-------- RECORDED INFORMATION

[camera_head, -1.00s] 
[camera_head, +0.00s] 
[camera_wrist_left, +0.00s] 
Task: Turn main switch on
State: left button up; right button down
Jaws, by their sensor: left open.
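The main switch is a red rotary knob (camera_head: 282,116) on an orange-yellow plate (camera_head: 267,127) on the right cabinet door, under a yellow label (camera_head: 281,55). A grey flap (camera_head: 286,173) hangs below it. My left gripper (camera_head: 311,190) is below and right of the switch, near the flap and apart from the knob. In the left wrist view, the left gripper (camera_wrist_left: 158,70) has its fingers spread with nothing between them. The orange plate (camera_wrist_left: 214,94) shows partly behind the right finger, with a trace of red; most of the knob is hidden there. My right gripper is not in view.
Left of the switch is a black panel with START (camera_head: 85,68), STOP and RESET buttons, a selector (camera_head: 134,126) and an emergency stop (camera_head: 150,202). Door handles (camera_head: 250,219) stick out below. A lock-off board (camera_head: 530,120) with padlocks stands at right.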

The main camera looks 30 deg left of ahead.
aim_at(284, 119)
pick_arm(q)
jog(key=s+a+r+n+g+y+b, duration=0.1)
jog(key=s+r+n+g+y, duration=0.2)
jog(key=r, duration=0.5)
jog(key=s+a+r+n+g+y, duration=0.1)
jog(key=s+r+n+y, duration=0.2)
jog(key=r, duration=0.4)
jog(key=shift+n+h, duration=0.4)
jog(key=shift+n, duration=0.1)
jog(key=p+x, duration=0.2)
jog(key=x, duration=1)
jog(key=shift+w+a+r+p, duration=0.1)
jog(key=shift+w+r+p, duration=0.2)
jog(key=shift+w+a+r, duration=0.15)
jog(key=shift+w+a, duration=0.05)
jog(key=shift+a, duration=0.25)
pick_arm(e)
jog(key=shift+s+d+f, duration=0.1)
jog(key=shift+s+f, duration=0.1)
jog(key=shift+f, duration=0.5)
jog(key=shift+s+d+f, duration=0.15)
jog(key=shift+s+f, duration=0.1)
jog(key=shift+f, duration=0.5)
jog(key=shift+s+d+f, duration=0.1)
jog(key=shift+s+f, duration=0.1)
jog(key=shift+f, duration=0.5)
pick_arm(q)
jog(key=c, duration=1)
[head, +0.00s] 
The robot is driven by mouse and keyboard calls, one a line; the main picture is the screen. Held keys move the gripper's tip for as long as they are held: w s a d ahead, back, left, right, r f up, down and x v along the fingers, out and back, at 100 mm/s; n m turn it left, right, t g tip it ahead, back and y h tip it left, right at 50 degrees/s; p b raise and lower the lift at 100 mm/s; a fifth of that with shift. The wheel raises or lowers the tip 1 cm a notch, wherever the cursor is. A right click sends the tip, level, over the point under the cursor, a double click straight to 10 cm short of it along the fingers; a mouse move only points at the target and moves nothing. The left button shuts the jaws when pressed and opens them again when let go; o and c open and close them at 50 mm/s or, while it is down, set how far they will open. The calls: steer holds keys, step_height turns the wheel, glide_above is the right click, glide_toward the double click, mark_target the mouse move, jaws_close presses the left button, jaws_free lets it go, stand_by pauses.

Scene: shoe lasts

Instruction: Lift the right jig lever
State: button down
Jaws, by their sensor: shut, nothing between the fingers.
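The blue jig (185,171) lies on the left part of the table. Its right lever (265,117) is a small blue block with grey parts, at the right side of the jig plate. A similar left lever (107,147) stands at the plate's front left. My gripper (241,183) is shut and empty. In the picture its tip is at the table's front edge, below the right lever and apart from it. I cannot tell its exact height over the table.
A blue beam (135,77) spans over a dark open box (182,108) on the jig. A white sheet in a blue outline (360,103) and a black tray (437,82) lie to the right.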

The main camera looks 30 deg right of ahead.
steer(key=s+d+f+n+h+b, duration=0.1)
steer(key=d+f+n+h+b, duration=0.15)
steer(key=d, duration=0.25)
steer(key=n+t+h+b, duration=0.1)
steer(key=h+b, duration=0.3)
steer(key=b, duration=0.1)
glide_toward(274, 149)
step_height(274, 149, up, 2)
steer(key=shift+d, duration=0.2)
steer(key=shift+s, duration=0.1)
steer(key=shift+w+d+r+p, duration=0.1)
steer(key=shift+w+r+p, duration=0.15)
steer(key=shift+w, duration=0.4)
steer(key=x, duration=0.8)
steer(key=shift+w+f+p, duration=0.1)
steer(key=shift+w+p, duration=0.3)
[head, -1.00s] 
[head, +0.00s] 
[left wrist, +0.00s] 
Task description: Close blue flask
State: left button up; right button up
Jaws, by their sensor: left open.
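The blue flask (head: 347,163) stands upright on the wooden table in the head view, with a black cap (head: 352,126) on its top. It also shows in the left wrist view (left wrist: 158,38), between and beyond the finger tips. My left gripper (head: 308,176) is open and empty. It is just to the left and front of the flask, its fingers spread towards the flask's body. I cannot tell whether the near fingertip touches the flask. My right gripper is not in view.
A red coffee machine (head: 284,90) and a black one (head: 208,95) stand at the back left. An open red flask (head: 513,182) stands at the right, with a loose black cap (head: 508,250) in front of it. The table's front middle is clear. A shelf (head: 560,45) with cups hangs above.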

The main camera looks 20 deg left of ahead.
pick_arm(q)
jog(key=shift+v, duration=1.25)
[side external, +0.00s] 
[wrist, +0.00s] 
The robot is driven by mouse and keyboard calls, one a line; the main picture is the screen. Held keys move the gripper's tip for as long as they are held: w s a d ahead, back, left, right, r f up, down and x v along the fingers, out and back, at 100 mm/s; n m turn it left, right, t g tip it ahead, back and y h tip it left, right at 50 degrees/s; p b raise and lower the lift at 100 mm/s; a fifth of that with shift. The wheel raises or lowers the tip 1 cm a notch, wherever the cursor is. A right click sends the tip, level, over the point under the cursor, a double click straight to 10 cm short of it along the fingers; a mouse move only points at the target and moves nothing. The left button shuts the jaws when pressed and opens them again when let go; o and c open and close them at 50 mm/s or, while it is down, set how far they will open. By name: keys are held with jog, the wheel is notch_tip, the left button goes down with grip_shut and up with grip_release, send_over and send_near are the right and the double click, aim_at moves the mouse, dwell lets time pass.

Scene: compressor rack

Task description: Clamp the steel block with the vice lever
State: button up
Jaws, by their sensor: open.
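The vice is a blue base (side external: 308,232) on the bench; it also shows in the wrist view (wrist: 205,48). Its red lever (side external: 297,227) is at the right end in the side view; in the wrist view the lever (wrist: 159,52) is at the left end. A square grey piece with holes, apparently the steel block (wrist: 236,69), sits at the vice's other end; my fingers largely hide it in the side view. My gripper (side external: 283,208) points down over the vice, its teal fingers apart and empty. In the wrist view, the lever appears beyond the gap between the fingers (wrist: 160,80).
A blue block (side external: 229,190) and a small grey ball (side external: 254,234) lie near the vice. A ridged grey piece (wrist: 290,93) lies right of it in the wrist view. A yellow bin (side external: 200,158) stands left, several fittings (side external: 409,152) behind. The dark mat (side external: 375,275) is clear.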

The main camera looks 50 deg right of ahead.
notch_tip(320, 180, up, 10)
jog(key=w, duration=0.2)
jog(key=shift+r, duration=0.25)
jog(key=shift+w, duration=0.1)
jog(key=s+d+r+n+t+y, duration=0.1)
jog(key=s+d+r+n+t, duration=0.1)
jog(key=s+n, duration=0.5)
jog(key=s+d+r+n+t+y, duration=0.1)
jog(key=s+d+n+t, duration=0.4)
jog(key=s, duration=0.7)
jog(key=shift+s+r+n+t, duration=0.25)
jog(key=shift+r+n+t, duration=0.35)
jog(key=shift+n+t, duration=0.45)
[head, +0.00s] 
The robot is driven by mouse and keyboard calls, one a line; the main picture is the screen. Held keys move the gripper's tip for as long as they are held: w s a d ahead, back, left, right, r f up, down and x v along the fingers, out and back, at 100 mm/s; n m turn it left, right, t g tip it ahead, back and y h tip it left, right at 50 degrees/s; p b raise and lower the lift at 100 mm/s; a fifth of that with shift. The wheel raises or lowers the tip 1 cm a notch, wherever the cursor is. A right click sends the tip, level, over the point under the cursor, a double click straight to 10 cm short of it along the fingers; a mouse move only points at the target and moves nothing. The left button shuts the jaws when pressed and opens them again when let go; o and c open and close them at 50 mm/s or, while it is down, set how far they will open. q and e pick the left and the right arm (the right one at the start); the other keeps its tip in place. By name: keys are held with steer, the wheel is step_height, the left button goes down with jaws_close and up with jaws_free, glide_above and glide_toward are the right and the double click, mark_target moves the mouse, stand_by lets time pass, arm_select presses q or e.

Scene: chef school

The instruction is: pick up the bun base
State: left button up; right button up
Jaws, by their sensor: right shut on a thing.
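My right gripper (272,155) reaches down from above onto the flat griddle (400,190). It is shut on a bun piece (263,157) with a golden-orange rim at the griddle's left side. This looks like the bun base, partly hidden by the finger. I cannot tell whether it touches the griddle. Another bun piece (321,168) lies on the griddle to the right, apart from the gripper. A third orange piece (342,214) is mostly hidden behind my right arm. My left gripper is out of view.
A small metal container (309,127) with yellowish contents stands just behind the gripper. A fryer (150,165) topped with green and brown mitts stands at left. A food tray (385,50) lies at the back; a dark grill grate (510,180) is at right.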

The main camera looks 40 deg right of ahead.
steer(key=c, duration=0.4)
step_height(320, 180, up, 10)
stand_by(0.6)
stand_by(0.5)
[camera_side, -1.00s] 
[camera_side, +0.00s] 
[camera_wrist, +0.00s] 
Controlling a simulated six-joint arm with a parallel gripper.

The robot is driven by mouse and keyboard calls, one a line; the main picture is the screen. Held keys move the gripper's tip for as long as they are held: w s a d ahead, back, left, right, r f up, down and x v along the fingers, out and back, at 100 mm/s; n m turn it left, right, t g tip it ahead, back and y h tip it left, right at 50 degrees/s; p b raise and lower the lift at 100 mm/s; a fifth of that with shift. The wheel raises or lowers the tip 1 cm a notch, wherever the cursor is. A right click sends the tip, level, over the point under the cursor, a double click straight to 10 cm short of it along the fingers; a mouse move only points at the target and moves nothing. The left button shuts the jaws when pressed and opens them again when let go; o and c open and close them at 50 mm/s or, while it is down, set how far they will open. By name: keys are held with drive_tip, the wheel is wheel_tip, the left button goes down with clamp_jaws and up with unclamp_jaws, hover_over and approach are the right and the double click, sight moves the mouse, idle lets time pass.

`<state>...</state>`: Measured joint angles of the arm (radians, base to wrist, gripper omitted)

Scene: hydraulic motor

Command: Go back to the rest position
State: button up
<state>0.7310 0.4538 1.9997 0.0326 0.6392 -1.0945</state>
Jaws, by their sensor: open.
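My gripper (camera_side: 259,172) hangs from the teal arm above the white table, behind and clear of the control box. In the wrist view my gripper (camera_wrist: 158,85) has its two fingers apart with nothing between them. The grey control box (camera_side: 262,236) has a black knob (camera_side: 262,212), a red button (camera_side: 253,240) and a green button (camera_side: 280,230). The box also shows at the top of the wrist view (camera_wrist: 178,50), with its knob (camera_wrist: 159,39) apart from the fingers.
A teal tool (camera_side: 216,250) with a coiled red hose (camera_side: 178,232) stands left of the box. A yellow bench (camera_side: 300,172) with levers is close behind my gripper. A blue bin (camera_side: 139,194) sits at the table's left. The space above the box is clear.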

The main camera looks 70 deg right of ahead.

----------------

**CHALLENGE**
Set down verbatim only the lines between the start of the data above and the line with "State: left button up; right button down", both boundaries included.

**EXERCISE RESPONSE**
[camera_head, -1.00s] 
[camera_head, +0.00s] 
[camera_wrist_left, +0.00s] 
Task: Turn main switch on
State: left button up; right button down

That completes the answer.